Robot task records

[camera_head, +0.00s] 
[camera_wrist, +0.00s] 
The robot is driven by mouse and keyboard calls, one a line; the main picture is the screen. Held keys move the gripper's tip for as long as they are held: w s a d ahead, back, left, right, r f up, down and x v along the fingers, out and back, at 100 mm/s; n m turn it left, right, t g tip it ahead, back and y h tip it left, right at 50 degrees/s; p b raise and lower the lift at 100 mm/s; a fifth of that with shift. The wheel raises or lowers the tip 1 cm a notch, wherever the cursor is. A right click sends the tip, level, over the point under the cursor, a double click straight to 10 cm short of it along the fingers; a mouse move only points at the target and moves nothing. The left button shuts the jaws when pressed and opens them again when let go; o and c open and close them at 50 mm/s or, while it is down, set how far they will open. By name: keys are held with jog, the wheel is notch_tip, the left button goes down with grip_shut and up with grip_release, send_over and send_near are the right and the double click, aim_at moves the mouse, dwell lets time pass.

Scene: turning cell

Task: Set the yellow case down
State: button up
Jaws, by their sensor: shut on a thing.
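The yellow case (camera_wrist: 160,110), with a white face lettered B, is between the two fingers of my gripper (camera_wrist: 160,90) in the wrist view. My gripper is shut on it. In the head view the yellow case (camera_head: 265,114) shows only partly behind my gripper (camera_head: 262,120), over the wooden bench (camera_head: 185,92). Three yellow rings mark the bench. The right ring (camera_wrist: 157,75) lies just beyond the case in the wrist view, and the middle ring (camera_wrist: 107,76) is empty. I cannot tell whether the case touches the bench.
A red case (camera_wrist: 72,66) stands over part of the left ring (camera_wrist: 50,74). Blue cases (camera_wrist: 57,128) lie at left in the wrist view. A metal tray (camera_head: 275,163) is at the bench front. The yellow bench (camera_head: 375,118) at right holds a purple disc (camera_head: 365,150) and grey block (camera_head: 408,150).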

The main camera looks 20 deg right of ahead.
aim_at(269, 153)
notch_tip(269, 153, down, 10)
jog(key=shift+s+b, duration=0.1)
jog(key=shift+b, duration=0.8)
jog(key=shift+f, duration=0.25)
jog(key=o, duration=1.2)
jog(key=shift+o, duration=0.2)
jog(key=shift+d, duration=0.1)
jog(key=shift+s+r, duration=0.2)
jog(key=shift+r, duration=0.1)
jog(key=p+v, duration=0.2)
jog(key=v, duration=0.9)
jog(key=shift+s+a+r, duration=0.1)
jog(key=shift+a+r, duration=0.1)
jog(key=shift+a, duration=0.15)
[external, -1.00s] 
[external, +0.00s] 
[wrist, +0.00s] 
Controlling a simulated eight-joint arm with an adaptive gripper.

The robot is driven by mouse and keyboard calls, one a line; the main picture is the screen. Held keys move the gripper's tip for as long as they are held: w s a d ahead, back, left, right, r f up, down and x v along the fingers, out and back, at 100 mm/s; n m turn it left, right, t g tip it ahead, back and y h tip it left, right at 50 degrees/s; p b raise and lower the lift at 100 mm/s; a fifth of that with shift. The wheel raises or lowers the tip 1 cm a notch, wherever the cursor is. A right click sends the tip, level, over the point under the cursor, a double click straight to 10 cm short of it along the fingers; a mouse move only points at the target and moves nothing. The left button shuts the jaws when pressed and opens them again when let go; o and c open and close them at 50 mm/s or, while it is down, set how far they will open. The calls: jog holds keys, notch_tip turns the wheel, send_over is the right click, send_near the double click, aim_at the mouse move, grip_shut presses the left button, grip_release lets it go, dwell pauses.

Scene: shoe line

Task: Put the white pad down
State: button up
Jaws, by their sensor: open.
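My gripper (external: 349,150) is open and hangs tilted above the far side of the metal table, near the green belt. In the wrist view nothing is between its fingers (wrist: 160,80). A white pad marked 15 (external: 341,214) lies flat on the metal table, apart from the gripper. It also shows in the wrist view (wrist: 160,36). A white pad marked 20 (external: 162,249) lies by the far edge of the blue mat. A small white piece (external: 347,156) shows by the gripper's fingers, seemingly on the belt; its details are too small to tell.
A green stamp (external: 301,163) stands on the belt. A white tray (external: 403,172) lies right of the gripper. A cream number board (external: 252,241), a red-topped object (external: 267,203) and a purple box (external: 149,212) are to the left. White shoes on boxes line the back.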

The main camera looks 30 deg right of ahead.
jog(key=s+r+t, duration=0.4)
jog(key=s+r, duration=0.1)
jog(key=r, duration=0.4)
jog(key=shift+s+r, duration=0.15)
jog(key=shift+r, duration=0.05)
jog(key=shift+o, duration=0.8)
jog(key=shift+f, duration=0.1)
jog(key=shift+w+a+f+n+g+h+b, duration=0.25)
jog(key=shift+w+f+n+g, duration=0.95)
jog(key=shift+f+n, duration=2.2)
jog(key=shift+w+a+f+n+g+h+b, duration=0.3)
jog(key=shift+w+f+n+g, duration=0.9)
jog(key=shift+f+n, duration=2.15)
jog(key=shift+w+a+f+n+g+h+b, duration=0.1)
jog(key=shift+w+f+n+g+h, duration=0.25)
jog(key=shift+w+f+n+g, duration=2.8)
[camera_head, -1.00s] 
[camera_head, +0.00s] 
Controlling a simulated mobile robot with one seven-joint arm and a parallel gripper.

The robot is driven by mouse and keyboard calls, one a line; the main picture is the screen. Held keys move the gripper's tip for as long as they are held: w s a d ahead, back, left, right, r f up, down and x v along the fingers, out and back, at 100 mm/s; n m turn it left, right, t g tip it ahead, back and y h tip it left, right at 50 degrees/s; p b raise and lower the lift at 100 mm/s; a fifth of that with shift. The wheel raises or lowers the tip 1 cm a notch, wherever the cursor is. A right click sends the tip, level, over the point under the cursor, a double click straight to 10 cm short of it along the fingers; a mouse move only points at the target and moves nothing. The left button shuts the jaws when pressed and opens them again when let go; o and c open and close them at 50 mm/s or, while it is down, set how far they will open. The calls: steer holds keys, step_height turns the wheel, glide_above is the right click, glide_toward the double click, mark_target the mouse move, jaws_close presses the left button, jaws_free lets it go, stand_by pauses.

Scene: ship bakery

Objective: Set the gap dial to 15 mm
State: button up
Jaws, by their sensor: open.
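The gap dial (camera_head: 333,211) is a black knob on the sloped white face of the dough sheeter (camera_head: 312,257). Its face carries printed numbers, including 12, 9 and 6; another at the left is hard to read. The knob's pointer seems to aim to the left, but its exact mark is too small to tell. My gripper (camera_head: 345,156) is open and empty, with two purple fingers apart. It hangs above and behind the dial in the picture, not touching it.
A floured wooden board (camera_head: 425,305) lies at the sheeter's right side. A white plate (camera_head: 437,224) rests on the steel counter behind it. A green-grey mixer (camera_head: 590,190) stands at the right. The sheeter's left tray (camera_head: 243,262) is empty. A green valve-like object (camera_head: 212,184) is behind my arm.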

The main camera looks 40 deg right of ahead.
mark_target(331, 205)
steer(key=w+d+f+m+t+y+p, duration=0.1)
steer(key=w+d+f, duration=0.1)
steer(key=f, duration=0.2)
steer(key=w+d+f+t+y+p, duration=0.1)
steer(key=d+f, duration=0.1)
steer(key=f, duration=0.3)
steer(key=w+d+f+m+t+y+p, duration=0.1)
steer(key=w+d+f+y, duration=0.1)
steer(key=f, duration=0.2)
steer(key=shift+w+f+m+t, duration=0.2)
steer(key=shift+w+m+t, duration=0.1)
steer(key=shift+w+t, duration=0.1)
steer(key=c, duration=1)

Directions: Extract the full set of entries word for word.

Exercise solution:
[camera_head, +0.00s] 
[camera_wrist, +0.00s] 
The robot is driven by mouse and keyboard calls, one a line; the main picture is the screen. Held keys move the gripper's tip for as long as they are held: w s a d ahead, back, left, right, r f up, down and x v along the fingers, out and back, at 100 mm/s; n m turn it left, right, t g tip it ahead, back and y h tip it left, right at 50 degrees/s; p b raise and lower the lift at 100 mm/s; a fifth of that with shift. The wheel raises or lowers the tip 1 cm a notch, wherever the cursor is. A right click sends the tip, level, over the point under the cursor, a double click straight to 10 cm short of it along the fingers; a mouse move only points at the target and moves nothing. The left button shuts the jaws when pressed and opens them again when let go; o and c open and close them at 50 mm/s or, while it is down, set how far they will open. By name: keys are held with jog, the wheel is notch_tip, the left button goes down with grip_shut and up with grip_release, send_over and send_near are the right and the double click, aim_at moves the mouse, dwell lets time pass.

Scene: turning cell

Task: Set the yellow case down
State: button up
Jaws, by their sensor: shut on a thing.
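The yellow case (camera_wrist: 160,110), with a white face lettered B, is between the two fingers of my gripper (camera_wrist: 160,90) in the wrist view. My gripper is shut on it. In the head view the yellow case (camera_head: 265,114) shows only partly behind my gripper (camera_head: 262,120), over the wooden bench (camera_head: 185,92). Three yellow rings mark the bench. The right ring (camera_wrist: 157,75) lies just beyond the case in the wrist view, and the middle ring (camera_wrist: 107,76) is empty. I cannot tell whether the case touches the bench.
A red case (camera_wrist: 72,66) stands over part of the left ring (camera_wrist: 50,74). Blue cases (camera_wrist: 57,128) lie at left in the wrist view. A metal tray (camera_head: 275,163) is at the bench front. The yellow bench (camera_head: 375,118) at right holds a purple disc (camera_head: 365,150) and grey block (camera_head: 408,150).

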The main camera looks 20 deg right of ahead.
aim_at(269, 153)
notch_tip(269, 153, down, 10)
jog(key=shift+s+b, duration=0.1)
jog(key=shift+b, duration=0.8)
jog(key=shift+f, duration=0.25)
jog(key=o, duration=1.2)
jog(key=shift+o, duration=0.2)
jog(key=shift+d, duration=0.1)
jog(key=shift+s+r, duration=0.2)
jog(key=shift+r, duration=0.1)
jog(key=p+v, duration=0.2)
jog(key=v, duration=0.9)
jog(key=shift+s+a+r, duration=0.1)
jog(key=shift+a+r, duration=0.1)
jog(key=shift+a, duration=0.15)
[external, -1.00s] 
[external, +0.00s] 
[wrist, +0.00s] 
Controlling a simulated eight-joint arm with an adaptive gripper.

The robot is driven by mouse and keyboard calls, one a line; the main picture is the screen. Held keys move the gripper's tip for as long as they are held: w s a d ahead, back, left, right, r f up, down and x v along the fingers, out and back, at 100 mm/s; n m turn it left, right, t g tip it ahead, back and y h tip it left, right at 50 degrees/s; p b raise and lower the lift at 100 mm/s; a fifth of that with shift. The wheel raises or lowers the tip 1 cm a notch, wherever the cursor is. A right click sends the tip, level, over the point under the cursor, a double click straight to 10 cm short of it along the fingers; a mouse move only points at the target and moves nothing. The left button shuts the jaws when pressed and opens them again when let go; o and c open and close them at 50 mm/s or, while it is down, set how far they will open. The calls: jog holds keys, notch_tip turns the wheel, send_over is the right click, send_near the double click, aim_at the mouse move, grip_shut presses the left button, grip_release lets it go, dwell pauses.

Scene: shoe line

Task: Put the white pad down
State: button up
Jaws, by their sensor: open.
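My gripper (external: 349,150) is open and hangs tilted above the far side of the metal table, near the green belt. In the wrist view nothing is between its fingers (wrist: 160,80). A white pad marked 15 (external: 341,214) lies flat on the metal table, apart from the gripper. It also shows in the wrist view (wrist: 160,36). A white pad marked 20 (external: 162,249) lies by the far edge of the blue mat. A small white piece (external: 347,156) shows by the gripper's fingers, seemingly on the belt; its details are too small to tell.
A green stamp (external: 301,163) stands on the belt. A white tray (external: 403,172) lies right of the gripper. A cream number board (external: 252,241), a red-topped object (external: 267,203) and a purple box (external: 149,212) are to the left. White shoes on boxes line the back.

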The main camera looks 30 deg right of ahead.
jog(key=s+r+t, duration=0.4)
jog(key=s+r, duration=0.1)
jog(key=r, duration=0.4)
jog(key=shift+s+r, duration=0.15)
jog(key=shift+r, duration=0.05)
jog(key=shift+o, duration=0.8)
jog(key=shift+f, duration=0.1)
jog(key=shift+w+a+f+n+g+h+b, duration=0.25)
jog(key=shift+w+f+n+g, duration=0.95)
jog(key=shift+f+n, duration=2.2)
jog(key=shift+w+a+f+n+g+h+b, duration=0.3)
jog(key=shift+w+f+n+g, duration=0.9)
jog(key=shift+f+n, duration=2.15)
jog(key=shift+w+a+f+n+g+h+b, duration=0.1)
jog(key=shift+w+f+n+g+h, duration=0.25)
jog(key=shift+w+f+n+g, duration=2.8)
[camera_head, -1.00s] 
[camera_head, +0.00s] 
Controlling a simulated mobile robot with one seven-joint arm and a parallel gripper.

The robot is driven by mouse and keyboard calls, one a line; the main picture is the screen. Held keys move the gripper's tip for as long as they are held: w s a d ahead, back, left, right, r f up, down and x v along the fingers, out and back, at 100 mm/s; n m turn it left, right, t g tip it ahead, back and y h tip it left, right at 50 degrees/s; p b raise and lower the lift at 100 mm/s; a fifth of that with shift. The wheel raises or lowers the tip 1 cm a notch, wherever the cursor is. A right click sends the tip, level, over the point under the cursor, a double click straight to 10 cm short of it along the fingers; a mouse move only points at the target and moves nothing. The left button shuts the jaws when pressed and opens them again when let go; o and c open and close them at 50 mm/s or, while it is down, set how far they will open. The calls: steer holds keys, step_height turns the wheel, glide_above is the right click, glide_toward the double click, mark_target the mouse move, jaws_close presses the left button, jaws_free lets it go, stand_by pauses.

Scene: ship bakery

Objective: Set the gap dial to 15 mm
State: button up
Jaws, by their sensor: open.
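The gap dial (camera_head: 333,211) is a black knob on the sloped white face of the dough sheeter (camera_head: 312,257). Its face carries printed numbers, including 12, 9 and 6; another at the left is hard to read. The knob's pointer seems to aim to the left, but its exact mark is too small to tell. My gripper (camera_head: 345,156) is open and empty, with two purple fingers apart. It hangs above and behind the dial in the picture, not touching it.
A floured wooden board (camera_head: 425,305) lies at the sheeter's right side. A white plate (camera_head: 437,224) rests on the steel counter behind it. A green-grey mixer (camera_head: 590,190) stands at the right. The sheeter's left tray (camera_head: 243,262) is empty. A green valve-like object (camera_head: 212,184) is behind my arm.

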The main camera looks 40 deg right of ahead.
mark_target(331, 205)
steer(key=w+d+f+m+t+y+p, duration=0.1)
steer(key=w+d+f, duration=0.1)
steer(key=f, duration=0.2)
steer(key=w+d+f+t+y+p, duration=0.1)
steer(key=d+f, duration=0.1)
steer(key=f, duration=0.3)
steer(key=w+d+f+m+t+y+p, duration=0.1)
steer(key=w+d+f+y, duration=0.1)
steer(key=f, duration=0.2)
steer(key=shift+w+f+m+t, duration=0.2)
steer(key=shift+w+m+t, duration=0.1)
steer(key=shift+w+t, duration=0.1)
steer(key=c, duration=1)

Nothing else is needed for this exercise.